Rotular figuras históricas e personagens clássicos com padrões contemporâneos de gênero e sexualidade é sempre um perigo, uma linha tênue entre anacronismo e estereótipo. Aqui se faz uma auto-indulgência como ode aos que foram, mas, ainda permanecem na devota curiosidade humana, àqueles que não compreendemos, mas, acabam sendo mais nós do que nós mesmos. Sem confirmar ou negar, porém, refletindo a parte sensível, preferindo sentar-se em frente à encruzilhada do que seguir qualquer caminho.

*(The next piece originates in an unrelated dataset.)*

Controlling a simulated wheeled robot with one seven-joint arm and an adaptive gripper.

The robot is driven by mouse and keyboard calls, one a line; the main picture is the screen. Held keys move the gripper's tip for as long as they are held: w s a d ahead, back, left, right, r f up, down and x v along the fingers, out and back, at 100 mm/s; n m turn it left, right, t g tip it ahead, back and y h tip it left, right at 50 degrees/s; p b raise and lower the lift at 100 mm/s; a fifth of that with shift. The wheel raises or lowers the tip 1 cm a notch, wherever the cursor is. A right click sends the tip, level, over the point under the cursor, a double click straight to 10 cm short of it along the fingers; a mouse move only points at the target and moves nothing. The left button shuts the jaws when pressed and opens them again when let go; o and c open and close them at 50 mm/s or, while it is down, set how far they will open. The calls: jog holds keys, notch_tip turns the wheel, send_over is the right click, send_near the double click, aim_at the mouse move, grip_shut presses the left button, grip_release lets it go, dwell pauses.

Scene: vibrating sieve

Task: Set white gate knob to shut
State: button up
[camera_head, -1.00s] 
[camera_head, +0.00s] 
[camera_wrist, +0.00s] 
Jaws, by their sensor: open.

Ao longo do estudo de clássicos, há inúmeras e válidas interpretações queers de obras que vão do mais sólido, como nos poemas de Safo, até a codificação queer, que é mais um subtexto desconsiderando o cânone. Neste segundo ponto, a raiz de tudo está na estética, no visual, na performance. Aqui, o parecer é tão importante e impactante quanto o ser. Talvez seja a morte do autor, explicada por Roland Barthes, mas, mesmo sem separar o texto da obra, sem desconsiderar a fidelidade à história e sua autoria e contexto, encontrar queeridade, utilizando linguagem contemporânea, em grandes criações literárias pode ser profano e subversivo, uma faísca de consciência sob uma ótica de autoconsciência.

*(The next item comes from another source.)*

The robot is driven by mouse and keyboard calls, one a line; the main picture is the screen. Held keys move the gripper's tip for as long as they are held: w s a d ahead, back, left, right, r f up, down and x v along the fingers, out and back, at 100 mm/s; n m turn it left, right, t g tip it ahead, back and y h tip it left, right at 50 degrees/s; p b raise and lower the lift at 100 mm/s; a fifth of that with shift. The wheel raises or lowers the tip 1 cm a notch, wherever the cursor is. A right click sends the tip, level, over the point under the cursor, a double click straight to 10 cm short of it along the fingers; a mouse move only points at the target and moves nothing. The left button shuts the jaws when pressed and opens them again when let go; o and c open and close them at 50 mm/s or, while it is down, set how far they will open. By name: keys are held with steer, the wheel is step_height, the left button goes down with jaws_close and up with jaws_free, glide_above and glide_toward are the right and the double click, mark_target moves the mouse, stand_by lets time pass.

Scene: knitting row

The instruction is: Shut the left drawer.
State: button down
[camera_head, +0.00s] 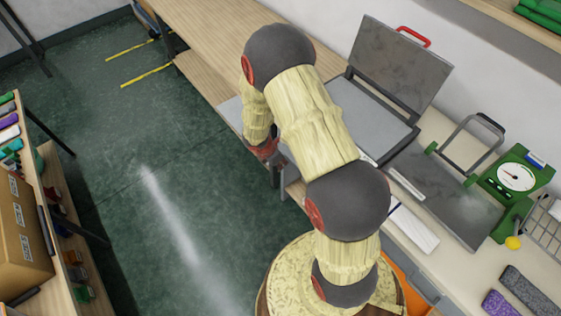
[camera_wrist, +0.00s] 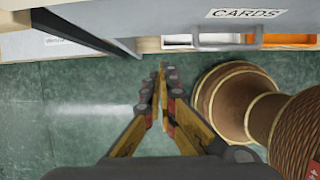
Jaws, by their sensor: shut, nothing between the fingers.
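The left drawer (camera_head: 231,113) shows as a grey piece jutting past the table's front edge, left of my arm; my arm hides much of it. In the wrist view, a grey box-like part (camera_wrist: 75,14) at the upper left seems to be the same drawer, standing out over the floor. My gripper (camera_head: 275,165) is low by the table's front edge, partly hidden by my arm. In the wrist view my gripper (camera_wrist: 160,75) is shut and empty, its tips over the floor, right of that grey part and apart from it.
A grey front marked CARDS (camera_wrist: 245,14) with a bar handle (camera_wrist: 225,40) is at the upper right, above white and orange items. The table holds a hinged grey press (camera_head: 400,60) and a green scale (camera_head: 515,178). Shelves (camera_head: 40,200) stand left; the floor (camera_head: 140,200) between is clear.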

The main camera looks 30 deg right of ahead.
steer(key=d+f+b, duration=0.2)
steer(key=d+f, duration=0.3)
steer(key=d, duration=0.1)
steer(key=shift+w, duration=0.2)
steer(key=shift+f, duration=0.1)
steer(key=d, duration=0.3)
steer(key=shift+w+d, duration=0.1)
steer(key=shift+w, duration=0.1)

Bolo, dragões e baralho de cartas. Sob roxo, preto, branco e cinza, a assexualidade não é uma criação pós-moderna, não é celibato, não é patologia. Representa o indivíduo que sente pouca ou nenhuma atração sexual, dependendo de circunstâncias específicas ou não, assim como arromanticidade é sobre a experiência de mínima ou nenhuma atração romântica. Mais do que uma única orientação, a assexualidade é um espectro complexo que contempla várias vivências e diferentes conceitos de atração, sua fluidez é revolucionária até mesmo dentro da comunidade queer, negando a heteronormatividade e o binarismo sexual. Orientações sexuais são expressões da identidade de um indivíduo, cada bandeira possui suas próprias características, símbolos e particularidades e, assim, a assexualidade expõe nuances nas relações entre identidade sexual, comportamento e atração.

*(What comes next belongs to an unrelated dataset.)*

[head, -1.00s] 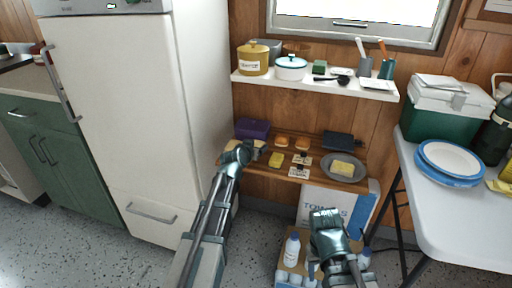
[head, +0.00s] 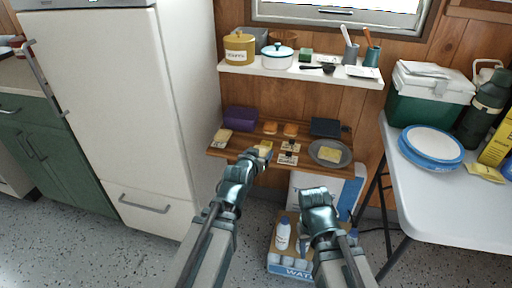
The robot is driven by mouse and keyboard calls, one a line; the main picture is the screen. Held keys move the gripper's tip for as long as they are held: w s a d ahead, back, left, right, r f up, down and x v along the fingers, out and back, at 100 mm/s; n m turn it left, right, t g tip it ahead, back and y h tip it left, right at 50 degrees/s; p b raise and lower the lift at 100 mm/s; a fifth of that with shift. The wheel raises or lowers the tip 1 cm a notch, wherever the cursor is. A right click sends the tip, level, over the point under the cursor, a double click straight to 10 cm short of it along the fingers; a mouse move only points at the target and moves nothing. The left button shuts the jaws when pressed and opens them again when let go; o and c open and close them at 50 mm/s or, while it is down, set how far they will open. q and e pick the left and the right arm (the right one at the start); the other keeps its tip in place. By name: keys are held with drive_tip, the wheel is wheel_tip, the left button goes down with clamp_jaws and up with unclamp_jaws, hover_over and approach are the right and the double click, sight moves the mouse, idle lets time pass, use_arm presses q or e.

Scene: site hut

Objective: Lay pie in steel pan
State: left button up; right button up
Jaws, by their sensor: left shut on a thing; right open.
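The steel pan (head: 322,159), round and grey, lies at the right end of the lower wooden shelf. A flat, pale yellow squarish piece (head: 330,155) lies in it. My left gripper (head: 256,156) is shut on a small yellow piece (head: 265,147) at the front middle of this shelf, left of the pan. The piece is partly hidden by the gripper; it may be the pie, but I cannot tell for sure. My right gripper (head: 316,195) is open and empty, below and in front of the shelf.
Two orange-brown buns (head: 290,129), small cards (head: 288,158), a purple box (head: 240,119), a dark box (head: 325,127) and a tan item (head: 222,136) share the lower shelf (head: 229,153). The white upper shelf (head: 298,76) overhangs it. A bottle crate (head: 286,263) stands below.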

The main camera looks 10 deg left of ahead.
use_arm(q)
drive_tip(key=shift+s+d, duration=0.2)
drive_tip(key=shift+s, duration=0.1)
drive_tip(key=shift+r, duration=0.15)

Inicialmente, embora possa parecer que Mulherzinhas, escrito por Louisa May Alcott, permaneça dentro de suas raízes conservadoras e reforce as normas de gênero e relações heterossexuais, é preciso finalmente situar o romance em seu contexto histórico. Seu lugar no gênero do romance doméstico do século XIX, cuja mensagem focava na escravidão, cristianismo ou devoção feminina e sufrágio, permite ao leitor e crítico literário apreciar que Mulherzinhas foi e continua sendo um romance radical que desvia arriscadamente da censura e consegue questionar as convenções sexuais e estereótipos do final do século XIX.

Escrito em 1868, numa época em que a crença em relação à sexualidade era, segundo Michel Foucault, “assegurar o povoamento, reproduzir a força de trabalho, reproduzir a forma das relações sociais; em suma, proporcionar uma sexualidade economicamente útil e politicamente conservadora”, não sendo algo voluntário para as mulheres, que eram entendidas como não-sexuais, puras, assim mantendo a ordem social e a família (principal instituição patriarcal). Excluídas desta esfera pública do patriarcado, onde prevaleciam os valores masculinos, as mulheres — de forma generalizada ao contexto estudado, e não interseccional — se uniam dentro da esfera doméstica matriarcal de cuidado do lar e dos filhos. Recorriam umas às outras emocionalmente, tendo a liberdade não-masculina de expressar seus sentimentos e paixões. Na aceitabilidade social de “amizades homossociais” ou “amizades românticas” desse período, permeia um cenário em que as mulheres se apaixonavam entre si, se amavam sem o peso do erótico que estava atrelado ao sexo oposto, dicotomicamente uma sexualidade feminina encoberta e assexualidade feminina aberta. A própria autora Louisa May Alcott explica: “Estou quase certa de que tenho uma alma de homem colocada por alguma aberração da natureza num corpo de mulher [...] pois, na vida, já me apaixonei por muitas meninas bonitas, mas nunca, nem um pouco, por um homem”. De acordo com Elaine Showalter, “muitos dos ensaios de Alcott exploraram as possibilidades da vida de solteira para as mulheres, ou de uma comunidade apoiadora de artistas e profissionais mulheres, e ela muitas vezes criticava os problemas ocorridos quando as pessoas casavam cedo.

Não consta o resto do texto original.